Requirements ▸ Can you print the data exactly and leave out each image?

Source data ▸

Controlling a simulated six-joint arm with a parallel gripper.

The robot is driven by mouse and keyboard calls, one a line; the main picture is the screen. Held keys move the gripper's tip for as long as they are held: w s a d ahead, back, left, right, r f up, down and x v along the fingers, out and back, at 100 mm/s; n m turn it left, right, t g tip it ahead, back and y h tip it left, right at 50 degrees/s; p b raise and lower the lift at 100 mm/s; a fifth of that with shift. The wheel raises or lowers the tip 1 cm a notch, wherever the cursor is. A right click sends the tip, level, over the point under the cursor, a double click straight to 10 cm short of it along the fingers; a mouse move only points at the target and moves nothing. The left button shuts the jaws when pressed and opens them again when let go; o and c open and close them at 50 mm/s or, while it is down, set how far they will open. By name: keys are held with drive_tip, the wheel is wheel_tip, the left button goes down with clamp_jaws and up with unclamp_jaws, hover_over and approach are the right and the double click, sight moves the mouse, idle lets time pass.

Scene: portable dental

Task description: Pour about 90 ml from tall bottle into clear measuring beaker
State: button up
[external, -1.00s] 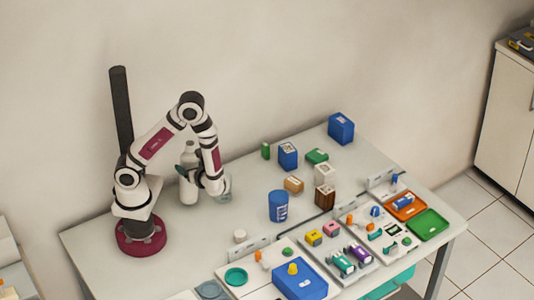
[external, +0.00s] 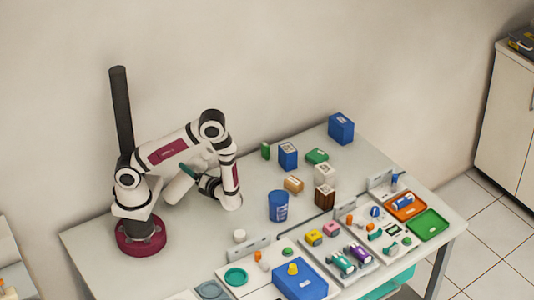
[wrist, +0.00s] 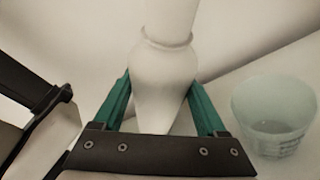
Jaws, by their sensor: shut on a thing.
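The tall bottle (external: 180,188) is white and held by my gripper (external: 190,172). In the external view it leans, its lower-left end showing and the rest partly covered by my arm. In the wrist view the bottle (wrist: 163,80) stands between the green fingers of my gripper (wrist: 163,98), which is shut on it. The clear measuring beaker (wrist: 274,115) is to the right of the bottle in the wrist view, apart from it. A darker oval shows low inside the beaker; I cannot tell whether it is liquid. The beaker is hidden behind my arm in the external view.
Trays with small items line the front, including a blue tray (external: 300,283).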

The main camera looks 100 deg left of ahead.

Exercise result ▸
Controlling a simulated six-joint arm with a parallel gripper.

The robot is driven by mouse and keyboard calls, one a line; the main picture is the screen. Held keys move the gripper's tip for as long as they are held: w s a d ahead, back, left, right, r f up, down and x v along the fingers, out and back, at 100 mm/s; n m turn it left, right, t g tip it ahead, back and y h tip it left, right at 50 degrees/s; p b raise and lower the lift at 100 mm/s; a fifth of that with shift. The wheel raises or lowers the tip 1 cm a notch, wherever the cursor is. A right click sends the tip, level, over the point under the cursor, a double click straight to 10 cm short of it along the fingers; a mouse move only points at the target and moves nothing. The left button shuts the jaws when pressed and opens them again when let go; o and c open and close them at 50 mm/s or, while it is down, set how far they will open. By name: keys are held with drive_tip, the wheel is wheel_tip, the left button goes down with clamp_jaws and up with unclamp_jaws, hover_over and approach are the right and the double click, sight moves the mouse, idle lets time pass.

Scene: portable dental

Task description: Pour about 90 ml from tall bottle into clear measuring beaker
State: button up
[external, -1.00s] 
[external, +0.00s] 
[wrist, +0.00s] 
Jaws, by their sensor: shut on a thing.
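The tall bottle (external: 180,188) is white and held by my gripper (external: 190,172). In the external view it leans, its lower-left end showing and the rest partly covered by my arm. In the wrist view the bottle (wrist: 163,80) stands between the green fingers of my gripper (wrist: 163,98), which is shut on it. The clear measuring beaker (wrist: 274,115) is to the right of the bottle in the wrist view, apart from it. A darker oval shows low inside the beaker; I cannot tell whether it is liquid. The beaker is hidden behind my arm in the external view.
Trays with small items line the front, including a blue tray (external: 300,283).

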The main camera looks 100 deg left of ahead.

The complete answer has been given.